In computer programming, scope (or scoping) refers to the rules used by a particular programming language to determine what, if any, entity a given occurrence of an identifier in a program refers to. The entities in question can be values (as in functional languages like ML), locations where values might be stored (e.g. the local variables in a language such as C or Java), or other sorts of program constructs (such as functions and classes). The scope of a binding of an entity to a name is the portion of the program text where occurrences of that name can refer to that entity. In colloquial usage one often refers to this portion of program text as the scope of the name rather than of the binding; it is also common to say the binding is "visible from" this region of the program.

Among other possibilities, a binding may have:

  • global scope, meaning it is visible from the entire program.
  • file scope, meaning it is visible from a single source file (probably the one in which the binding appears).
  • local scope, meaning it is visible only from the local function or block where the binding appears.
  • (in object-oriented languages) class scope, meaning it is visible only within the class where the binding appears.
  • (in a library) external scope, meaning that the binding is visible from other programs which include this one.

The issue of scope arises partly because most programming languages allow a name to be bound to more than one different entity within the same program; languages must therefore have rules for determining, for a given occurrence of a name, which of two or more entities of the same name the occurrence refers to.

The scopes of bindings are usually hierarchical, meaning that the region of program text associated with one binding may be completely contained in the region associated with another. In most languages, when the location of an identifier occurrence is within the scope of more than one binding for that identifier, the occurrence refers to the binding with the smallest scope: hence, a variable declared at local scope (for example, as a local variable inside a function) supersedes any global variable of the same name. All occurrences of this name inside the function will refer to the locally variable; occurrences outside the function will refer to the global variable.
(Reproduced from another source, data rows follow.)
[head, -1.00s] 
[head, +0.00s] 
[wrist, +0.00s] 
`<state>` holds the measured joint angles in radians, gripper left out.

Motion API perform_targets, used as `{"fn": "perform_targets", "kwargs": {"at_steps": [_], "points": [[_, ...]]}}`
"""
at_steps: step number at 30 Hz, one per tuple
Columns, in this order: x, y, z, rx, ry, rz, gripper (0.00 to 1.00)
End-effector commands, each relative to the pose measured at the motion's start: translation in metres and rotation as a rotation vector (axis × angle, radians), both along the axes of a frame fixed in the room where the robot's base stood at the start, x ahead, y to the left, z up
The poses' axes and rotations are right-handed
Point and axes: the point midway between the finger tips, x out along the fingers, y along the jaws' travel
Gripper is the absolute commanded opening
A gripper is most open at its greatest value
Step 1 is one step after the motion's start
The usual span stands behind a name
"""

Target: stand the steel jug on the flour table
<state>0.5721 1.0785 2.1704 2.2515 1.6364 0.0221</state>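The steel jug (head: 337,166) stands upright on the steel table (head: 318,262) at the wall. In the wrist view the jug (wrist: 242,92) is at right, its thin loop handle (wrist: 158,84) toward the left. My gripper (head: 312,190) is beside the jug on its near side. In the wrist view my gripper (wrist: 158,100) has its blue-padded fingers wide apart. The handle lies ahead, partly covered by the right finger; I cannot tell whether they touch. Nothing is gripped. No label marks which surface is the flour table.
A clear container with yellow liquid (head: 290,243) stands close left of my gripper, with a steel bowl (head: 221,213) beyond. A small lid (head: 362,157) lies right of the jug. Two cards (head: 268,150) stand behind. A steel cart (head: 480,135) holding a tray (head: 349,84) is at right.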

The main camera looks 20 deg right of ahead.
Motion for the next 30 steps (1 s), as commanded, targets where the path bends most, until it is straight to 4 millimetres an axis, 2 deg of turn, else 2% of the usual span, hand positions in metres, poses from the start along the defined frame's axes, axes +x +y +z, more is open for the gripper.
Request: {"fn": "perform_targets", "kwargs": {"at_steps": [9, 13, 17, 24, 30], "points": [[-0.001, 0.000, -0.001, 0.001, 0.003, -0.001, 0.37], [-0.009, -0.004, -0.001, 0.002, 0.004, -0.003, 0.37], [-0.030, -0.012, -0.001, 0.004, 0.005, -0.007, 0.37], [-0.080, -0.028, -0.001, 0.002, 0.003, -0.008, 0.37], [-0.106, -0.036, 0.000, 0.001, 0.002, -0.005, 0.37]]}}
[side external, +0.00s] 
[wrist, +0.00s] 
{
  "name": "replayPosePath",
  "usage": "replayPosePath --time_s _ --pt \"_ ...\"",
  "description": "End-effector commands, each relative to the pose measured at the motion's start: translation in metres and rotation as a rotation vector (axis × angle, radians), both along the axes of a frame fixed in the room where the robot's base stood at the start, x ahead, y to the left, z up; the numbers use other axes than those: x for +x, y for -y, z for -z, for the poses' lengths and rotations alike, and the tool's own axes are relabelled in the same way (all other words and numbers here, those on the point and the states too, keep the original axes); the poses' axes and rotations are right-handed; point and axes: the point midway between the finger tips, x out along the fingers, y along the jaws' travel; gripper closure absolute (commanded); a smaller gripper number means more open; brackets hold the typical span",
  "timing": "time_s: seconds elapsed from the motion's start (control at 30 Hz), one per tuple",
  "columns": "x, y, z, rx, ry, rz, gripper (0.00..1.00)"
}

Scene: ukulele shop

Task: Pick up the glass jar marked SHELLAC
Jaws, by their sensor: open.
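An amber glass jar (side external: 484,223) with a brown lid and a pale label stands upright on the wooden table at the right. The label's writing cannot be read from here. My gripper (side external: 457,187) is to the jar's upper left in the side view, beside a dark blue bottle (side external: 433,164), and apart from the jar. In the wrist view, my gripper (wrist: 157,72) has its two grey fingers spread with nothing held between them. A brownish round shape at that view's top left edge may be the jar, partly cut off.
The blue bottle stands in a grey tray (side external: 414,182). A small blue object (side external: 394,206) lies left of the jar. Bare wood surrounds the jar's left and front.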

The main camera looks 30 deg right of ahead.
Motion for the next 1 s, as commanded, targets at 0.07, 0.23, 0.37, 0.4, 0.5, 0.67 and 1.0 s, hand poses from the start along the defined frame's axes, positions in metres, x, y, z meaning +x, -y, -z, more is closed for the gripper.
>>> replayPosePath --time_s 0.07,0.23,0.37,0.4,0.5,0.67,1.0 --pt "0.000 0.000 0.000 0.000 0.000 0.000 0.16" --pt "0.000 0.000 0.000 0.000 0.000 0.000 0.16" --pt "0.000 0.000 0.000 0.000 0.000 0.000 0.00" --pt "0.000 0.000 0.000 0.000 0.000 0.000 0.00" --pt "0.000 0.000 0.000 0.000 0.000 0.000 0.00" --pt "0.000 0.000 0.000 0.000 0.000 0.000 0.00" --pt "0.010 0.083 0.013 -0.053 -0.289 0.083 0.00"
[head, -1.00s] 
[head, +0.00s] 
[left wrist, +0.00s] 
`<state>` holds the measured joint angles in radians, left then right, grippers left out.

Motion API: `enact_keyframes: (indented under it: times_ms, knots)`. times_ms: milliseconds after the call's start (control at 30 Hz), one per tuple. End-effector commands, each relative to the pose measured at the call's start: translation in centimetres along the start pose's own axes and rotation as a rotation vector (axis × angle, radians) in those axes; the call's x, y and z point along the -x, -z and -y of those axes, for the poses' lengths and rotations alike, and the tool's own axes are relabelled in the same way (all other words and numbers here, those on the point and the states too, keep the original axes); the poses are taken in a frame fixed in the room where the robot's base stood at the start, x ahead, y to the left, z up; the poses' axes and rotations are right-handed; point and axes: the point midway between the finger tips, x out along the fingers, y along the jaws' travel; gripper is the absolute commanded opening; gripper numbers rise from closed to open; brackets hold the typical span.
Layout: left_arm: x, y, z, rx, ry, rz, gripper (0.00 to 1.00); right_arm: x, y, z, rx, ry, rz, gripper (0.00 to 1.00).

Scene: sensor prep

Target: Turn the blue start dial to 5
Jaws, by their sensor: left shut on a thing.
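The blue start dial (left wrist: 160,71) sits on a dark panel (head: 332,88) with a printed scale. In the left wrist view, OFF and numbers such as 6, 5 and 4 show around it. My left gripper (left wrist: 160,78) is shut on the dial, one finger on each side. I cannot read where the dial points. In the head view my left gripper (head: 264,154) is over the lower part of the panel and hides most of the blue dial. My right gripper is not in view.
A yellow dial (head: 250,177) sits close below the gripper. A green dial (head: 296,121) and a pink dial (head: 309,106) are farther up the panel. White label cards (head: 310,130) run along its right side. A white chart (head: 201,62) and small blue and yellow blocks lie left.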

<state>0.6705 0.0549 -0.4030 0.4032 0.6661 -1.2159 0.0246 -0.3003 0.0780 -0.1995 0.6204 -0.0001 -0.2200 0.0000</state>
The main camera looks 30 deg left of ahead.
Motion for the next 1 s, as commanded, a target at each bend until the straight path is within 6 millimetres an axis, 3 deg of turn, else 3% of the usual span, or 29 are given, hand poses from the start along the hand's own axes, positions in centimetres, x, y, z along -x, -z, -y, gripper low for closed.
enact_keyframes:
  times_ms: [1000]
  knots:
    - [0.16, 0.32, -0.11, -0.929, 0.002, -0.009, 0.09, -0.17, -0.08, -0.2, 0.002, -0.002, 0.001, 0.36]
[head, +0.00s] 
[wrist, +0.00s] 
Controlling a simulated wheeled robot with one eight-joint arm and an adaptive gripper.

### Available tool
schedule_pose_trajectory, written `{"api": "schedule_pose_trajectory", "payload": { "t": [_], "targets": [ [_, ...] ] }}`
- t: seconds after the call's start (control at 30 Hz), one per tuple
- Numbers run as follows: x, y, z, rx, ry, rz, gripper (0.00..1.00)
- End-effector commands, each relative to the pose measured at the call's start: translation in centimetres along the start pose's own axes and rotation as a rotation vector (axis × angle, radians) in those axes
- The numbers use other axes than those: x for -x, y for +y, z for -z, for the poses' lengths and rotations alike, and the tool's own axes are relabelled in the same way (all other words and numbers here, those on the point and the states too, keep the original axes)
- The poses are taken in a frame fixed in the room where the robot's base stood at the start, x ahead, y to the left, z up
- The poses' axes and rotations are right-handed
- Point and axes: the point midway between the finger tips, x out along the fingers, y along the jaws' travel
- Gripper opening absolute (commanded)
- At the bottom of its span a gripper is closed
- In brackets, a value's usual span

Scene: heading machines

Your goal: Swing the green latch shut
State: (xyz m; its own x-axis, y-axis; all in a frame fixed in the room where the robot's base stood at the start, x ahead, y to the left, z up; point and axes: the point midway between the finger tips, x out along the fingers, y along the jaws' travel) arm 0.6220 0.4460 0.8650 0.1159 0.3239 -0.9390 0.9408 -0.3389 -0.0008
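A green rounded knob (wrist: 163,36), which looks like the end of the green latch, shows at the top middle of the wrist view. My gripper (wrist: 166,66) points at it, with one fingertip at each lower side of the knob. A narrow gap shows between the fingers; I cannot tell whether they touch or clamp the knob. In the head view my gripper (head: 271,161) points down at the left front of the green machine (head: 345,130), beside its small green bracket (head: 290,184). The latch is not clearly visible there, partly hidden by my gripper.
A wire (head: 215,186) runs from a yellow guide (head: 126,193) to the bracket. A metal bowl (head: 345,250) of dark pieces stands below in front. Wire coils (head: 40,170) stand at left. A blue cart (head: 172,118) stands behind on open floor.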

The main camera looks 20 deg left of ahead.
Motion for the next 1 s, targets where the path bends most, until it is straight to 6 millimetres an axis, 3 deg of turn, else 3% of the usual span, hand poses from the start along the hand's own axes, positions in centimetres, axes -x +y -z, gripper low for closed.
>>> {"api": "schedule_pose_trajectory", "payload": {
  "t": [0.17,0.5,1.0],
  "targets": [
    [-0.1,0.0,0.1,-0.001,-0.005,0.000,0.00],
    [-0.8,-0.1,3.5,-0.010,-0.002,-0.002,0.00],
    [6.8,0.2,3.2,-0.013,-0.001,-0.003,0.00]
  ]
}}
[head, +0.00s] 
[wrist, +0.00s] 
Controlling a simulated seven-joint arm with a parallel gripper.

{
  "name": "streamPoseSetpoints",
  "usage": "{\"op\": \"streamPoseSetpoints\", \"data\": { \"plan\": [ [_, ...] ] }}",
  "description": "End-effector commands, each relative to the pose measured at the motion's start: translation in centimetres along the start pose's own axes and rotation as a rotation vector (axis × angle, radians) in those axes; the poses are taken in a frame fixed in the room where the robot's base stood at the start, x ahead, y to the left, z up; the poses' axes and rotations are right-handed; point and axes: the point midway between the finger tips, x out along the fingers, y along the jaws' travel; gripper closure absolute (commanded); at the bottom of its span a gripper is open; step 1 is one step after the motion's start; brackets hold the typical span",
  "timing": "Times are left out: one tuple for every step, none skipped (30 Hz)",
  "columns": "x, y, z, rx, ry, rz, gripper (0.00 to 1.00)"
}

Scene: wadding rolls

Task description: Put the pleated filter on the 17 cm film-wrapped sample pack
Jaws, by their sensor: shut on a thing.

Because of this automatic scope handling, careful management of variable, class and function names should be a requirement for any non-trivial program. It is considered good programming practice to make variables as narrow a scope as feasible so that different parts of your program do not accidentally interact with each other by modifying each other's variables. This also prevents Action at a distance. Common techniques for doing so are to have different sections of your program use different namespaces, or else make individual variables private through either dynamic variable scoping or lexical variable scoping.

Example

This is an example in C++.

 const float PI = 3.14f; // global scope variable
 static const int max_number_of_users = 100; // file scope variable
 
 public class User {
     public:
         static int number_of_users; // class variable
    
         const char *name; // instance variable
 
         void User (const char *new_name) {
             int n = number_of_users; // local variable
             n++;
             if (max_number_of_users < n) {
                 int users = n; // local variable
                 cout << "There is not enough space for " << users<< " users." << endl;
                 abort ();
             }
             number_of_users = n;
             name = new_name;
         }
 }

In this example,

  • max_number_of_users - file scope variable
  • number_of_users - class variable
  • name - instance variable
  • new_name - local variable
  • users - The scope of this variable is limited to the if statement that it is declared within.